Per quanto riguarda il libro, il discorso è molto diverso. Dopo trent'anni dalla sua uscita viene pubblicato anche in Italia (da SEM nel 2022) e i lettori possono scoprire finalmente che c'entra poco o nulla con il film, di cui però mantiene il titolo. L'altra metà dell'amore, però, non è neppure il titolo originale che aveva scelto Swan (era The wives of Bath, un omaggio alla novella di Geoffrey Chaucer) e in copertina c'è, non a caso, una scena del film, per la precisione un quasi-bacio tra Paulie e Tori. Questa scelta risulta un po' banalizzante, soprattutto alla luce dei contenuti. Nell'introduzione (non leggetela prima del libro, ci sono molti spoiler) l'autrice cerca, con scarso successo, di convincere i lettori che è felice che il senso del libro sia stato rivoltato come un calzino nella pellicola, perché cambiano i tempi, è necessario avvicinarsi a persone diverse, il film è il prodotto della sensibilità di altri artisti e via dicendo. L'autrice ammette di essere rimasta perplessa solo per il fatto che il film è ambientato ai giorni nostri (più o meno, parliamo comunque degli anni Duemila), anche se l'inquadramento storico era un punto importante dell'opera originale (la protagonista scrive appassionate lettere al presidente Kennedy, che vede come un padre che fa le veci del suo.
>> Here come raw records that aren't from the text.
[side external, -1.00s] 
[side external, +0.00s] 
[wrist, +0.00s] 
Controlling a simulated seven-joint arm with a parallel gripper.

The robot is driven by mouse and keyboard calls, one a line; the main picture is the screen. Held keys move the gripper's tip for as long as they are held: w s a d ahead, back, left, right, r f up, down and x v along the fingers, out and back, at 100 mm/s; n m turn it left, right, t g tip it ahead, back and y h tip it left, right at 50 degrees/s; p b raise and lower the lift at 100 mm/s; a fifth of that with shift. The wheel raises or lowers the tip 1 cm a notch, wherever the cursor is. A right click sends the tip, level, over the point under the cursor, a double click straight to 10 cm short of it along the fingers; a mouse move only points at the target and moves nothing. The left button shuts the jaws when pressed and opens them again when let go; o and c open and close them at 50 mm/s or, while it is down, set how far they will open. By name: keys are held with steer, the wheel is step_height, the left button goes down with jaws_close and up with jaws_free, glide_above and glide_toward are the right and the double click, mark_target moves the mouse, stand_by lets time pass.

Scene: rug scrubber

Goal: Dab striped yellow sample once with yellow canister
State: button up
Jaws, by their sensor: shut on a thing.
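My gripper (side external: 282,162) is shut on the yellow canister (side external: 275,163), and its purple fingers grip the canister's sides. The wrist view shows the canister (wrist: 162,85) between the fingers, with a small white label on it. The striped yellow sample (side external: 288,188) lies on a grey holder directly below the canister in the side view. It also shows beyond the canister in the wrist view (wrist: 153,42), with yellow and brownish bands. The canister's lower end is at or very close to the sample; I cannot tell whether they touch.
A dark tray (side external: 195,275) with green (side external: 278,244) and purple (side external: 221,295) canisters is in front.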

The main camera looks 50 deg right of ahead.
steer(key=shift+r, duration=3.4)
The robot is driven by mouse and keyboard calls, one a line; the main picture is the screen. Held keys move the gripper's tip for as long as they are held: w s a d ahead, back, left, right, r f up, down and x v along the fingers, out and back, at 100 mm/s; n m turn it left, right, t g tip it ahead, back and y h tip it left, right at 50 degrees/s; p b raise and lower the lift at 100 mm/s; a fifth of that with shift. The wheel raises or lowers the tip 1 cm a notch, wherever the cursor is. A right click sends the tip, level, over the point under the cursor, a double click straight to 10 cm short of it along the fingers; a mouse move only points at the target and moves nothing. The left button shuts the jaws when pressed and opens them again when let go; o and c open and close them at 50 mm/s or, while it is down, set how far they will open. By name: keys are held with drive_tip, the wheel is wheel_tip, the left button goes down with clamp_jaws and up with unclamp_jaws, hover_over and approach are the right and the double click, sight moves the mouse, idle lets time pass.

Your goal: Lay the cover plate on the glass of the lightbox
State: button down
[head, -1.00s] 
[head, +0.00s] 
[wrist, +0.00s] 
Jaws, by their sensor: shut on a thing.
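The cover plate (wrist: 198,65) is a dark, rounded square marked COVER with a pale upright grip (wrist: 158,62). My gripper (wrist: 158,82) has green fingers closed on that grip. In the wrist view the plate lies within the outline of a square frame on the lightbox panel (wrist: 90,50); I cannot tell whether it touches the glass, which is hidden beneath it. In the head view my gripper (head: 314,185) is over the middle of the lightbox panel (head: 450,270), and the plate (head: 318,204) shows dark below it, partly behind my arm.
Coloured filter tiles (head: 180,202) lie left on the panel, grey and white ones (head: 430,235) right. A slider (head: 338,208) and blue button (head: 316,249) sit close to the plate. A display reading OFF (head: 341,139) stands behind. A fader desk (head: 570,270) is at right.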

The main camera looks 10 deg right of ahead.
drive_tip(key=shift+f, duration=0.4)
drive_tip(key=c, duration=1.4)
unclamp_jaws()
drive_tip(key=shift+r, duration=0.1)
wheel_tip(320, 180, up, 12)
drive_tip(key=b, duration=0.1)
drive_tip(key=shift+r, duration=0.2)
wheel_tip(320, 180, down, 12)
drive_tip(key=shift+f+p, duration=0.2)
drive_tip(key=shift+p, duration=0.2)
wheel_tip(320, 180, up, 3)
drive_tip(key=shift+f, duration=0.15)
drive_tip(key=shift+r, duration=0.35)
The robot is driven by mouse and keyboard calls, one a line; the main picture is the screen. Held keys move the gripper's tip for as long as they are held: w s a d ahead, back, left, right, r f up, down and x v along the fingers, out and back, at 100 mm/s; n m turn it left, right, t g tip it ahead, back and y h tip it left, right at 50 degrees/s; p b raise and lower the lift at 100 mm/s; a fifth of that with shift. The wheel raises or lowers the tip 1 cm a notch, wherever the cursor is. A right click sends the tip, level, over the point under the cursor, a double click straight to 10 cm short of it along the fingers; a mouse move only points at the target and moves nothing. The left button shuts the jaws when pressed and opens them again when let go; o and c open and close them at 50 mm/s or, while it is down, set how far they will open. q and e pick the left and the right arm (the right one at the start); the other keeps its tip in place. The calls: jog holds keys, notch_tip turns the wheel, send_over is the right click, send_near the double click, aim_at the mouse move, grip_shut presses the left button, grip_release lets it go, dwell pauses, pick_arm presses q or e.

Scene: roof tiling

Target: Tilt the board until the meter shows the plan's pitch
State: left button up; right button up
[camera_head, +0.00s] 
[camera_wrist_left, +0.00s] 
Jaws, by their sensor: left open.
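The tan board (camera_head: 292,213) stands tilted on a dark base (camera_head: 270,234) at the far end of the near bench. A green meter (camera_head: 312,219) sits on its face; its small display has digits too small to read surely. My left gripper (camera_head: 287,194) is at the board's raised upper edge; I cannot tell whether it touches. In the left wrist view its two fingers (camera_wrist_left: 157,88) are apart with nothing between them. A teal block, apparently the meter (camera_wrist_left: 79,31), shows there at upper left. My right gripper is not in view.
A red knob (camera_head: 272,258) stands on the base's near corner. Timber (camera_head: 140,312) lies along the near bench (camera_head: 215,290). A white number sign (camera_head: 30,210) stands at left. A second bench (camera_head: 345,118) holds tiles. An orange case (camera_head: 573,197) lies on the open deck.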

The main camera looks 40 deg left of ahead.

L'assassinio di Dallas, inoltre, ha una parte importante nella storia e una parte importantissima hanno le rivendicazioni femministe che avrebbero trovato molto spazio di lì a poco). La verità è che il cambio di ambientazione è uno degli strappi meno violenti che la sceneggiatura del film ha fatto: si fa molta fatica a capire come un romanzo che prende le mosse da un fatto di cronaca estremamente cruento si sia potuto trasformare in un film d'amore per adolescenti, ma è proprio così.

Swan, infatti, si è ispirata alla storia vera di una diciassettenne lesbica: non possiamo essere più precisi per evitare spoiler sul finale (di nuovo: non leggete l'introduzione del libro), ma ci limitiamo a dire che si sarebbe adattato di più a un film dell'orrore. E non è solo il finale a stridere con quello lirico del film. I temi del libro vanno oltre l'amore, l'accettazione e il coraggio di essere se stessi. Si parla della condizione della donna in quegli anni, e ogni pagina è pervasa da un senso di ingiustizia che colpisce tutti i personaggi, anche quelli più inquadrati nel sistema. Perché una donna non può essere pagata come un uomo per fare lo stesso lavoro (la direttrice del collegio svela alla sua amante che era convinta che la cifra che le avevano promesso fosse quella di un semestre e non dell'intero anno), farà sempre un'immensa fatica a vivere senza un uomo al suo fianco e non potrà aspirare a nessun tipo di potere ("Il Collegio Femminile di Bath era solo un feudo nel regno degli uomini" dirà Mary).

Anche per questo Paulie si traveste da uomo, e per questo Mouse si fa trascinare in quella che poi, in fase processuale, risulta un po' una follia, facendo la stessa cosa: è per rubare, con tutta la malizia del caso, quel potere che hanno gli uomini, quella sicurezza che possono sventolare davanti a tutti per un diritto di nascita che non prevede alcun particolare merito a monte.

Io volevo qualcosa di più grandioso di un pene. Volevo quello che aveva il mio eroe, il presidente Kennedy: coraggio, stile personale, una vita piena d'azione e un intelletto Susan Swan

In questo libro vengono fusi con equilibrio stupefacente problemi come la discriminazione sessuale e la disforia di genere, lasciando tutto sfumato, perché nemmeno la protagonista che racconta la storia è riuscita a capirla del tutto.
Di nuovo, l'omosessualità è una parte, nemmeno troppo importante, dell'equazione (non è neppure chiaro se Tori, che risulta nel libro un personaggio marginale, sia conscia che il suo ragazzo è in realtà una donna) e questa è una delle poche cose che hanno in comune libro e film, tanto da chiedersi perché si sia deciso di intitolarli, in traduzione, nello stesso modo.
Nel complesso, entrambe le opere sono apprezzabili, anche se probabilmente da due pubblici diversi. Sulle scelte editoriali, cinematografiche e quindi, in ultima analisi, commerciali meglio non andare oltre.